- [Information provided]

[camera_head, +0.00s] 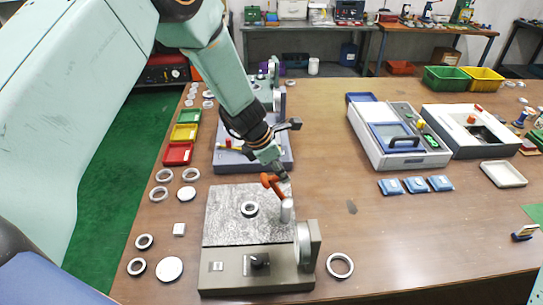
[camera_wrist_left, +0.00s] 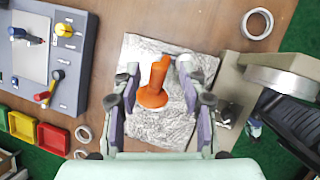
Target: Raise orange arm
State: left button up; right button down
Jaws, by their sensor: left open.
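The orange arm (camera_head: 272,184) stands over the right part of a grey speckled plate (camera_head: 225,220) on a grey-brown bench device (camera_head: 235,282). A short metal cylinder (camera_head: 287,210) sits beside its lower end. My left gripper (camera_head: 274,154) is just above and behind the orange arm. In the left wrist view the left gripper (camera_wrist_left: 158,72) is open, its fingers on either side of the orange arm (camera_wrist_left: 155,85) with gaps visible. I cannot tell whether any finger touches it. My right gripper is not in view.
Loose rings (camera_head: 340,265) lie right and left of the device. A second blue-grey device (camera_head: 225,165) stands behind, with red (camera_head: 178,154), yellow and green trays to its left. A white-blue machine (camera_head: 400,150) stands right. The table's middle right is mostly clear.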

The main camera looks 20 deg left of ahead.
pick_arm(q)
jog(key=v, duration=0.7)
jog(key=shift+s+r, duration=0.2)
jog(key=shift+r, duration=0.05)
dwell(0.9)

- [Stated task] Write out the material above again, word for word, minus its pictures.

- [Solution to this task]
[camera_head, +0.00s] 
[camera_wrist_left, +0.00s] 
Target: Raise orange arm
State: left button up; right button down
Jaws, by their sensor: left open.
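The orange arm (camera_head: 272,184) stands over the right part of a grey speckled plate (camera_head: 225,220) on a grey-brown bench device (camera_head: 235,282). A short metal cylinder (camera_head: 287,210) sits beside its lower end. My left gripper (camera_head: 274,154) is just above and behind the orange arm. In the left wrist view the left gripper (camera_wrist_left: 158,72) is open, its fingers on either side of the orange arm (camera_wrist_left: 155,85) with gaps visible. I cannot tell whether any finger touches it. My right gripper is not in view.
Loose rings (camera_head: 340,265) lie right and left of the device. A second blue-grey device (camera_head: 225,165) stands behind, with red (camera_head: 178,154), yellow and green trays to its left. A white-blue machine (camera_head: 400,150) stands right. The table's middle right is mostly clear.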

The main camera looks 20 deg left of ahead.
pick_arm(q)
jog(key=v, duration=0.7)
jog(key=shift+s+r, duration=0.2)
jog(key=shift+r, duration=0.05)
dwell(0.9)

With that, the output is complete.